Education reform policy: The Hoover Institution
Research shows that the US continues to fall behind the rest of the world in basic proficiency in mathematics and reading. The need for systemic education reform is clear, and over the past two decades, a vast amount of research into K–12 education reform has been conducted. Many experts feel the research findings have not yet found their appropriate audience.
The Hoover Institution has developed a pilot project to elevate the visibility and influence of scientific evidence in state education decisions. The Hoover Educational Success Initiative is designed to bring evidence-based research to the forefront of policy decision-making, tailored to today’s policy and political environment.
To accomplish this, Hoover will bring together a diverse group of scholars and K–12 experts from around the country to consolidate existing and emerging evidence, and then strategically disseminate it to state and local policy makers. Through research symposia and seminars, scholars will meet to present white papers; discuss current research and policy alternatives; and cultivate relationships with state policy leaders to encourage reform.

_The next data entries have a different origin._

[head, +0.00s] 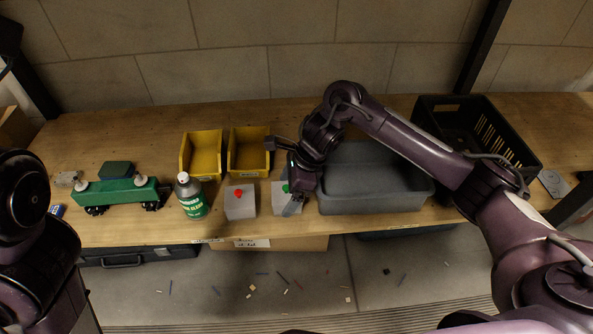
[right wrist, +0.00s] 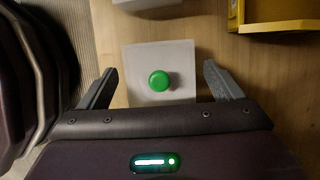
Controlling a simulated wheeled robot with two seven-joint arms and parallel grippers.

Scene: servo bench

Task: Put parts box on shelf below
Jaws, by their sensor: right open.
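A small light-grey box with a green knob (head: 281,200) stands on the wooden bench, partly hidden by my right gripper (head: 282,178). In the right wrist view the box (right wrist: 140,60) and its green knob (right wrist: 159,80) show between the spread fingers of the gripper (right wrist: 160,72), with a gap on both sides. My right gripper is open and empty; its height over the box is hard to tell. A similar box with a red knob (head: 240,204) stands to its left. Which container is the parts box is not clear. My left gripper is out of view.
Yellow bins (head: 202,158) (head: 249,160) stand behind the boxes. A bottle (head: 191,196) and a green toy wagon (head: 122,191) stand left. A grey tub (head: 375,200) and a black crate (head: 520,160) are right. Below the bench are a cardboard box (head: 290,243) and a dark case (head: 130,257).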

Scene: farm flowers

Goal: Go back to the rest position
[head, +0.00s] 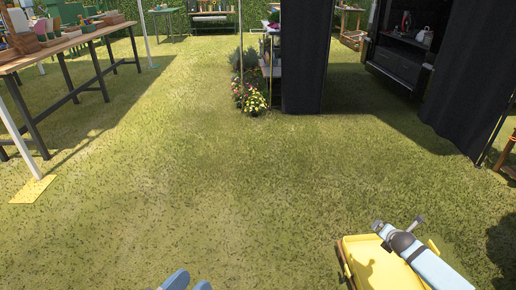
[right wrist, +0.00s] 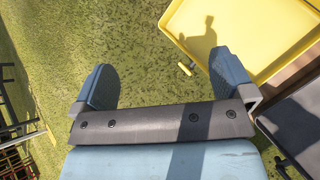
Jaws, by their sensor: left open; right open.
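My right gripper (right wrist: 164,80) fills the lower part of the right wrist view. Its two dark blue-grey fingers are wide apart with nothing between them. Grass lies below it.
A yellow tray (head: 364,262) is at the lower right; its yellow floor (right wrist: 258,28) is close to my right gripper. A wooden table (head: 58,47) stands at left, a dark curtain (head: 304,60) and flowers (head: 254,102) ahead. The grass between is clear.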

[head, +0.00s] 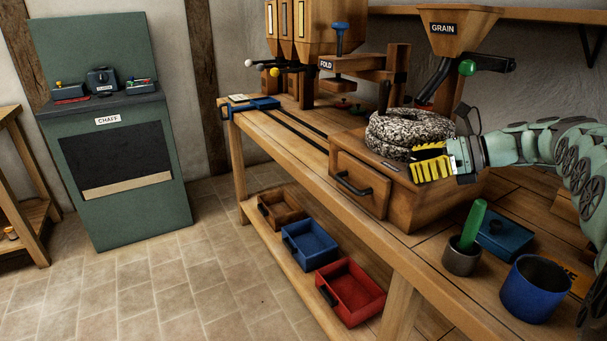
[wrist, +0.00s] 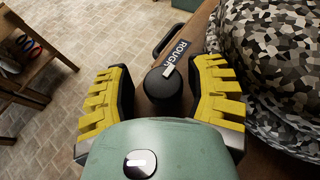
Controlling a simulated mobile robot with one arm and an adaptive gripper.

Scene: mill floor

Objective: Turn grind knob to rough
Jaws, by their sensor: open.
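The grind knob (wrist: 163,95) is round and black with a white mark on its edge, on the side near the ROUGH label (wrist: 178,54). My gripper (wrist: 161,75) is open, with its yellow-padded fingers on either side of the knob. Gaps show between the fingers and the knob. In the head view my gripper (head: 432,161) is at the front of the wooden mill box (head: 398,200), beside the speckled millstones (head: 392,140). The knob is hidden there behind the gripper. The millstones (wrist: 275,70) fill the right of the wrist view.
The mill box has a drawer with a black handle (head: 353,185). A grain hopper (head: 452,35) stands above. A grey cup (head: 461,258) with a green-handled tool, a blue cup (head: 538,288) and a blue box (head: 503,236) stand on the bench nearby.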

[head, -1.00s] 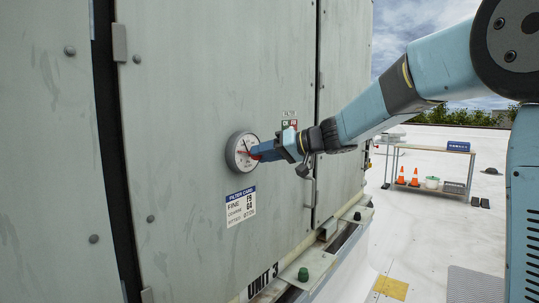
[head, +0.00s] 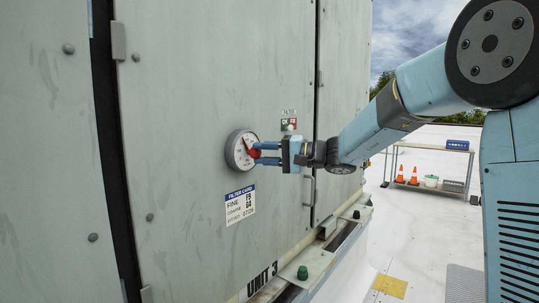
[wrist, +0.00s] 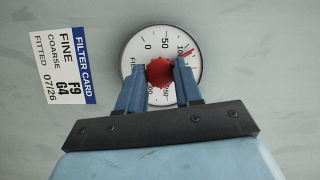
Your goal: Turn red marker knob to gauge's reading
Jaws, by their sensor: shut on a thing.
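The round white gauge (head: 240,150) is on the grey-green cabinet door; it also shows in the wrist view (wrist: 133,48). Its red marker knob (wrist: 160,71) stands at the dial's middle. My gripper (wrist: 161,76) has its two blue fingers on either side of the knob and is shut on it. The red marker tip (wrist: 187,53) lies just by the 100 mark. The 0 and 50 marks are readable; part of the scale is covered by the fingers. I cannot make out the black needle. In the head view, the gripper (head: 262,152) reaches the gauge from the right.
A filter card (wrist: 72,65) is fixed to the door beside the gauge. A bench (head: 432,150) with cones and a bucket stands far right. The white roof is mostly clear.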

“Education policy is largely made at the state level, so influencing policy requires new approaches,” said Eric Hanushek, Hoover’s Paul and Jean Hanna Senior Fellow in Education. “The Hoover Educational Success Initiative is seeking to develop new paths by which the best education research can be featured in the state policy debates. Through regular interactions between national scholars and state policy leaders, we hope to ignite a policy revolution that leaves our students (and our nation) better off.”